Polling shows a fluid race among Lamon, Masters and Brnovich, with a Trafalgar Group poll released Monday showing Masters ahead of Brnovich by about 5 points and Lamon by more than 10 points. The same poll from April showed Lamon leading Brnovich by 1 point and Masters by about 6 points.  

Both polls show that more than 20 percent of voters are undecided.  

“It’s a three-way scrum right now between Lamon, Masters and Brnovich. Any one of those could come out on top,” said one GOP strategist based in the West.  

But while the candidates duke it out to collect support from undecided voters, some Republicans are voicing concerns that their ultimate nominee will be too bloodied after the late primary and aren’t focusing on a message that appeals to a purple state general electorate.  

“People want to talk about water. People want to talk about education, not just about the culture war in classrooms,” Coughlin said. “I’d be talking about that narrative. But nobody is currently doing it. I’m waiting to see if somebody opens up the book and starts playing a larger narrative here, but we’ll see.”  

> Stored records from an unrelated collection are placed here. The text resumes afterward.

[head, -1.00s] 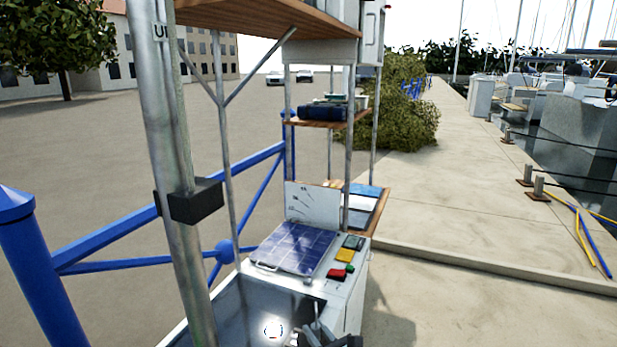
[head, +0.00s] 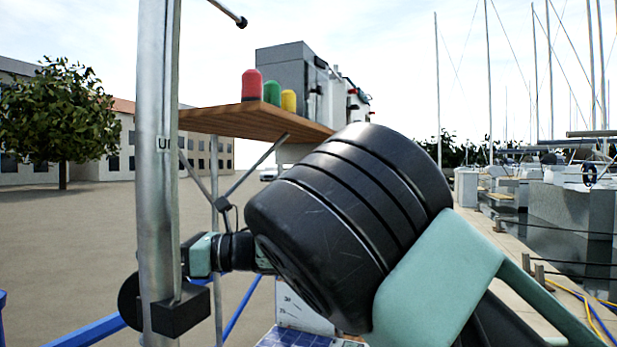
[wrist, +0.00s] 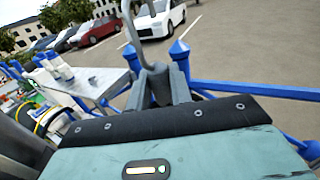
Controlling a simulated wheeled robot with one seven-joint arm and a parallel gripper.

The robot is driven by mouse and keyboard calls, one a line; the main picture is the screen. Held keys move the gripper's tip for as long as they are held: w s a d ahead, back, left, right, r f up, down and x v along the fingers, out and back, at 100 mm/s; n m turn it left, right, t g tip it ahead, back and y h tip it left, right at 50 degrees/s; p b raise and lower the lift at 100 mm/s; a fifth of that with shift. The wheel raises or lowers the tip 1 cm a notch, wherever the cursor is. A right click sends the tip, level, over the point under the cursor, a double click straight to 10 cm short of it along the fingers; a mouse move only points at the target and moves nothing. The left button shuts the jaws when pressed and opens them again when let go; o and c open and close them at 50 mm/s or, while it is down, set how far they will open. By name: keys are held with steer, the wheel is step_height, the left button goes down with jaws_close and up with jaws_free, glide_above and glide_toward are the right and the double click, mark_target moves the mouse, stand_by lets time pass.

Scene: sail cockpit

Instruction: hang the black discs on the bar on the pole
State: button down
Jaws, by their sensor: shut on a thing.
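The metal pole (head: 158,150) stands upright at the left of the head view. A thin bar (head: 228,13) with a dark rounded tip slants in from the top edge, right of the pole. A dark round shape, the black discs (head: 128,300), shows low at the pole's left edge, partly hidden by the pole. My gripper (wrist: 162,80) is shut on a grey hooked piece in the wrist view. In the head view my fingers are hidden around the pole. The join between the grey piece and the discs cannot be made out.
A black block (head: 180,312) is on the pole, close to my wrist. A wooden shelf (head: 225,122) with red, green and yellow containers stands behind. My arm fills the centre. Blue railing (wrist: 250,92) and a grey tabletop (wrist: 92,84) show in the wrist view.

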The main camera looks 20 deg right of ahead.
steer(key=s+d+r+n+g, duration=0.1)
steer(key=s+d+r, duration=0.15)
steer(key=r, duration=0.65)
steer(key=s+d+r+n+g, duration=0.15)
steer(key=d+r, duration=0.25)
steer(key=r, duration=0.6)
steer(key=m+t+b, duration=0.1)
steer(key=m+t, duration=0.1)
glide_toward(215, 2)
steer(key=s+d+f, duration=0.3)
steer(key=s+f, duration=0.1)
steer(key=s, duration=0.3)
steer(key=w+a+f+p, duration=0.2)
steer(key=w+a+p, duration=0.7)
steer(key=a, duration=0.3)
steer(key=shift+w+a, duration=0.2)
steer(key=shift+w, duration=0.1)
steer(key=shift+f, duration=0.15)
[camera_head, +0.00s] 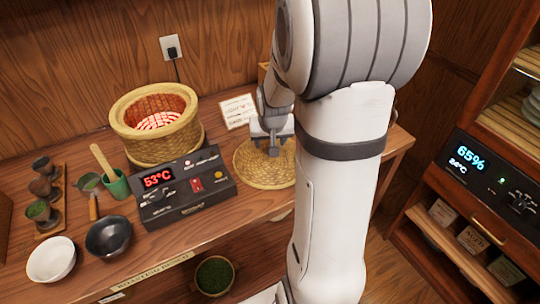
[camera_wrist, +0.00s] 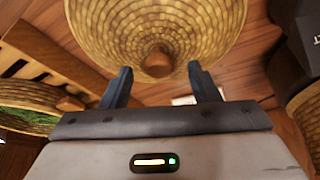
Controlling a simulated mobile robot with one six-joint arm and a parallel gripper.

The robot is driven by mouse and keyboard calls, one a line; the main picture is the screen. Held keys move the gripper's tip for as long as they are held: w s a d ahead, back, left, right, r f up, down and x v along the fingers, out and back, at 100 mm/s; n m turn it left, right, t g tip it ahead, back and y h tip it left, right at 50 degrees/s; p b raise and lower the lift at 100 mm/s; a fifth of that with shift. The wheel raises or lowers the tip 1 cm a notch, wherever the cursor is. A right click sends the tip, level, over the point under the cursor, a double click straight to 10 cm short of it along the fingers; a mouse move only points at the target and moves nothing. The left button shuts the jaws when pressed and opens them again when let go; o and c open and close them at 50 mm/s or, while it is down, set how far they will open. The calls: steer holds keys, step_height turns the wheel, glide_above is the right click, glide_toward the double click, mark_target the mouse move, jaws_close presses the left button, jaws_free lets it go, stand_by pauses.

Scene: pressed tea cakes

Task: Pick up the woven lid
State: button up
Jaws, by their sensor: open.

“It’s the same shit, that everything gets D.C.-ified,” he lamented. “Everything follows the same narrative. Nobody understands the electorate outside of the lens of national politics.”  

Those worries are only heightened by the outsized importance of any Senate race in the 50-50 chamber, with each individual seat having the power to determine party control — and with the fire trained on each other, no candidate is consistently bashing Kelly, the perceived centrist they’re all trying to unseat.  

“You’re spending all your time attacking your primary opponent and then that short shift of you having to go after Mark Kelly. It’s typically a dual approach, a primary and a general strategy,” Romero, the McCain campaign veteran, said. “Whoever comes out of it is going to be bruised and battered, and has spent a lot of money, and [is] going into a very expensive general where they’ve already been defined.”